I started off my apprenticeship as a compositor.
Then I did national call up for two years and then changed to a Rotary letter press machine minder.
The duty there was to cast adverts in lead, we had a huge pot of molten lead that we had to pour the lead from.
From there the non-printing area had to be routed out. These ads would then be placed on the page.
For the pages a flong was placed on the chase which was compiled by the compositor and with a hydraulic machine an impression was made. The page would then go down to the machine room where it would be cast in lead again and mounted on to the printing machine.
This machine, which was a Victory letter press machine, once it started up sounded like a steam train. Management would know when there was a problem as the whole building did not vibrate.
In the days of hot metal there was always something being done. The chaps in the works department where in those days called journeymen and they all had their special skills.
I had fond memories at the Pretoria News and worked with a great number of people. Some to mention:
Peter van der Westhuizen, the works manager
Colin Howarth, machine foreman.
And my good partner in crime, Willy Pin.
What I recall is the ’News family - we had a social club where we all used to get together for games evenings in the canteen. Music was supplied by one of the ladies from the advertising department, Glynnis and her husband Wouter, or a social gathering at a sport get-together.

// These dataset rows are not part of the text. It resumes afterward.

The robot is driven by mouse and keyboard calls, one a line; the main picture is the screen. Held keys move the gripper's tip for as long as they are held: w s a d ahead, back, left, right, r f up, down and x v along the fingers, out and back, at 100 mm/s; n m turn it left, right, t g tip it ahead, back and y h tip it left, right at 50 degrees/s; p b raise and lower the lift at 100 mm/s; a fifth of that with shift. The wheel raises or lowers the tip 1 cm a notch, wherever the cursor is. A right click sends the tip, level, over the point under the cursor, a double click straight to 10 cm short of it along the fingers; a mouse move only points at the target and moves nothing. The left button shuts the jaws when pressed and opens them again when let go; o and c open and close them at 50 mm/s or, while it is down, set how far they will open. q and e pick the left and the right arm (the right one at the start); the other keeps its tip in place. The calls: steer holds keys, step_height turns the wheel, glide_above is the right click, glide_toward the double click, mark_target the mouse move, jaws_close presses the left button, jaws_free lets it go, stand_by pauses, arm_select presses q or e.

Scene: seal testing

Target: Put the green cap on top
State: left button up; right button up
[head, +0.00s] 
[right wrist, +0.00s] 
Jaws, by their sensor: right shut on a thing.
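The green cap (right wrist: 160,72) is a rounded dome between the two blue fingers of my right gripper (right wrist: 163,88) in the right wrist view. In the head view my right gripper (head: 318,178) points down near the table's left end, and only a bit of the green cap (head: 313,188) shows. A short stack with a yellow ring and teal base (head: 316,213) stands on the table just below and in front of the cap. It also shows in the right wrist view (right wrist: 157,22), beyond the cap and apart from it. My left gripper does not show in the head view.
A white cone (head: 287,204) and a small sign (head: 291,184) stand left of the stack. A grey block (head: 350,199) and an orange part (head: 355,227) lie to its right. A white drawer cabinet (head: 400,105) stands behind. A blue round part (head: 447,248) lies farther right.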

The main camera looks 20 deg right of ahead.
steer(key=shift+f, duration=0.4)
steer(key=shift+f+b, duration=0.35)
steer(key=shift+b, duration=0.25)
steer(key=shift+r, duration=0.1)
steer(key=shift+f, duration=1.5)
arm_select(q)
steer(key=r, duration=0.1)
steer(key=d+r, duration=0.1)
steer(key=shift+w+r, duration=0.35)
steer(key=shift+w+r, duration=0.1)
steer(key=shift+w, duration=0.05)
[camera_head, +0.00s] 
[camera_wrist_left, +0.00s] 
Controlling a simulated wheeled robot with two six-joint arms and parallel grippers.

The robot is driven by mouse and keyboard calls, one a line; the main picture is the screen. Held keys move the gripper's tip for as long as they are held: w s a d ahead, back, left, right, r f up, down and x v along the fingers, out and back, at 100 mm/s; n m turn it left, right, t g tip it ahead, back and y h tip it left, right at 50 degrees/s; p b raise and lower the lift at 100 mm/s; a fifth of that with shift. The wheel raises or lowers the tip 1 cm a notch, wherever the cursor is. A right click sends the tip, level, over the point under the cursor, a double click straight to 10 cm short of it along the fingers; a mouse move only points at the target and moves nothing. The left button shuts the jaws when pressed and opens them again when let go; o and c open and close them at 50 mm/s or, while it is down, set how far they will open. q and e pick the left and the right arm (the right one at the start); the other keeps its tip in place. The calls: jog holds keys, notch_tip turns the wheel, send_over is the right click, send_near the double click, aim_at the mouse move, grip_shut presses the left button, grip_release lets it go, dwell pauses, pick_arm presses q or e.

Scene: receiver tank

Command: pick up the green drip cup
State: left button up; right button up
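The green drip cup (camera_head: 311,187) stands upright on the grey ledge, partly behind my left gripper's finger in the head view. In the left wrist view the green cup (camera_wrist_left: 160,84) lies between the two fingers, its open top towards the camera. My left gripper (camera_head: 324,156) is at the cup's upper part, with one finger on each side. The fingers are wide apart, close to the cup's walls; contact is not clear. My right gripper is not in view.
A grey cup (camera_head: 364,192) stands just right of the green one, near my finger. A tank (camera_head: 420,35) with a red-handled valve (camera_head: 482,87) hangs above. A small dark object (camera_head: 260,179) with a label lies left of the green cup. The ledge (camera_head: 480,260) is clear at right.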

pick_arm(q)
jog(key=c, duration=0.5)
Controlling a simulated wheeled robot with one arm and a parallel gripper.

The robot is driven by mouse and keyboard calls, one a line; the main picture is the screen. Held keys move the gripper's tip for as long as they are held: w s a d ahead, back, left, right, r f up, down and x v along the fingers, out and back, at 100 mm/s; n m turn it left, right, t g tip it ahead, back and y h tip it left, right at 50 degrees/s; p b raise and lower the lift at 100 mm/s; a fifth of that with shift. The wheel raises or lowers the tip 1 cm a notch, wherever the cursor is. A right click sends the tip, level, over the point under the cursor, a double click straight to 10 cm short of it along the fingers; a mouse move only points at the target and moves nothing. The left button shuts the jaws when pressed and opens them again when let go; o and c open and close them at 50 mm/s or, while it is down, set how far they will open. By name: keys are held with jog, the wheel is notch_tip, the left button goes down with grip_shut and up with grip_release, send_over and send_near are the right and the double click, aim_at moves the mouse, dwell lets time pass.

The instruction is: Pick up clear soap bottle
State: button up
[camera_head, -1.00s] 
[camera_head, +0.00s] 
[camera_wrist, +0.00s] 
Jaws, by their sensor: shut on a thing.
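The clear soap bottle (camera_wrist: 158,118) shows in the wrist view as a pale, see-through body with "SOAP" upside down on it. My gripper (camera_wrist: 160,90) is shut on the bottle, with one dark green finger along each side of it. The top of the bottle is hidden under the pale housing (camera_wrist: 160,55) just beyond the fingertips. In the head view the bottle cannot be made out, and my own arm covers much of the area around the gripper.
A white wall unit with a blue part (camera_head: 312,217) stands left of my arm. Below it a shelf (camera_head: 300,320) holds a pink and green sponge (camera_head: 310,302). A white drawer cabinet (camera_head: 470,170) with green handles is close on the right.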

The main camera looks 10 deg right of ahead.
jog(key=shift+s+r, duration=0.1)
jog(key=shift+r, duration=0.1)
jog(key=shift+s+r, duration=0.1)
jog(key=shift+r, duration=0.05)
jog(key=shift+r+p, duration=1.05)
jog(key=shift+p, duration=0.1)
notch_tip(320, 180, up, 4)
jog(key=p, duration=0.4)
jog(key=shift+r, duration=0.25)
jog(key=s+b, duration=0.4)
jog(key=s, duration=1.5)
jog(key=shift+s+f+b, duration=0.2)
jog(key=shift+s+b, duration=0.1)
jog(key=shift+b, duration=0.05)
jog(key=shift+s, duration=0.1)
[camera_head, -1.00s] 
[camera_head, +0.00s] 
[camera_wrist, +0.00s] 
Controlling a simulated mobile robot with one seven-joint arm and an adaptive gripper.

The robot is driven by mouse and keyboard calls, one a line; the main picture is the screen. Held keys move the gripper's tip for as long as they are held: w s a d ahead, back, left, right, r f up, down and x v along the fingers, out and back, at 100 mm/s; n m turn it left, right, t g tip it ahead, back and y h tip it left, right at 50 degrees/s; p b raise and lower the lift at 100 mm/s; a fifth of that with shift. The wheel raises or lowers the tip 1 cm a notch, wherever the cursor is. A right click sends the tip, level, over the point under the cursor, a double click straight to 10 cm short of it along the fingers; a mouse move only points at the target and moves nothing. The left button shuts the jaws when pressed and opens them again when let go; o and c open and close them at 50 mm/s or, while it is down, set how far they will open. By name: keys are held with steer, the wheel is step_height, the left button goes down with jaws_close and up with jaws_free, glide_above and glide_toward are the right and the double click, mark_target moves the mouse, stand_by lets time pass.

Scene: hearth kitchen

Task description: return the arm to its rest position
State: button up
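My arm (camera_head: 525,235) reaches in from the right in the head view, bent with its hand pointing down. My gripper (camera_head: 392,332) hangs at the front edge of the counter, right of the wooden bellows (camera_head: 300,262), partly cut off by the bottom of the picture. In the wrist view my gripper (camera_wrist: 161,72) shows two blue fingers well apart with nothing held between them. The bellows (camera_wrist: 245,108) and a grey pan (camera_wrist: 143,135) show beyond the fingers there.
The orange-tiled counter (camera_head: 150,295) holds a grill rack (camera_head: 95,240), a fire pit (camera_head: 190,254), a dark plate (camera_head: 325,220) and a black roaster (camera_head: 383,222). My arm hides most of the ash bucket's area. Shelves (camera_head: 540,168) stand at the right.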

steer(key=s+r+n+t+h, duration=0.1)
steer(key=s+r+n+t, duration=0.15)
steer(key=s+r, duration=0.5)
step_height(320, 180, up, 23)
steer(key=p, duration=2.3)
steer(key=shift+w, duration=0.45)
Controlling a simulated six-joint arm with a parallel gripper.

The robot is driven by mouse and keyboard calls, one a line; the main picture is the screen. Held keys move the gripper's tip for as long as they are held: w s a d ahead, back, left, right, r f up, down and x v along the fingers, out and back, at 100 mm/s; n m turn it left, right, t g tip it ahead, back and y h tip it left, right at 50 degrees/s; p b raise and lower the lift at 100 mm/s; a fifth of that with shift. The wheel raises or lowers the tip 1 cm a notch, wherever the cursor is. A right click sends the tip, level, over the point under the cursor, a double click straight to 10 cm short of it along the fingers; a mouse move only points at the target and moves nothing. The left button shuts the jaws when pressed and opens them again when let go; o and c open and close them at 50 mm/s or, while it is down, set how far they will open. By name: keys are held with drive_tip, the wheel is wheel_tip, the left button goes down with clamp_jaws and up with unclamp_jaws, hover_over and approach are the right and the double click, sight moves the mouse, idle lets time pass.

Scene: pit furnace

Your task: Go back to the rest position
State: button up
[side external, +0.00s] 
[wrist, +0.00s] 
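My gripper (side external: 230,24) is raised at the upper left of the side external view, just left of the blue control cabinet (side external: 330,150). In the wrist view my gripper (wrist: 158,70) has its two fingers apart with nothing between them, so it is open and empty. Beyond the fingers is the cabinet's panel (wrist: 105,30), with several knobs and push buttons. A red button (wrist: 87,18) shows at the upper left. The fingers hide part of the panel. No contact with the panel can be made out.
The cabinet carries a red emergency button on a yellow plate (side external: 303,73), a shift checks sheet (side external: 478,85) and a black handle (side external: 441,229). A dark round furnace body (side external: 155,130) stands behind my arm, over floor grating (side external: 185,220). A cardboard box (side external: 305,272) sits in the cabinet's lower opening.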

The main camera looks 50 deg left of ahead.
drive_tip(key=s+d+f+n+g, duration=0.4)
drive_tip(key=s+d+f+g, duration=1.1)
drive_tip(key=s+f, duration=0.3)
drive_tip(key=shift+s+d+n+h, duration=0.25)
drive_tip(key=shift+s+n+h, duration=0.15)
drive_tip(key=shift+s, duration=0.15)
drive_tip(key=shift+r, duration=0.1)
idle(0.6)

Or Sun City trips.
Our end of year function which was called the Wetstone was held in the works department and was attended by all the staff.
It was a sad day eventually when the old machine was deconditioned, stripped down and I believe sold for scrap metal.
This was to make place for our new Lithographic machine. Another sad time was in 1994 when the works department was closed down. We all went our separate ways. I recall my days at Pretoria News with fond memories. Congratulations on 120 years.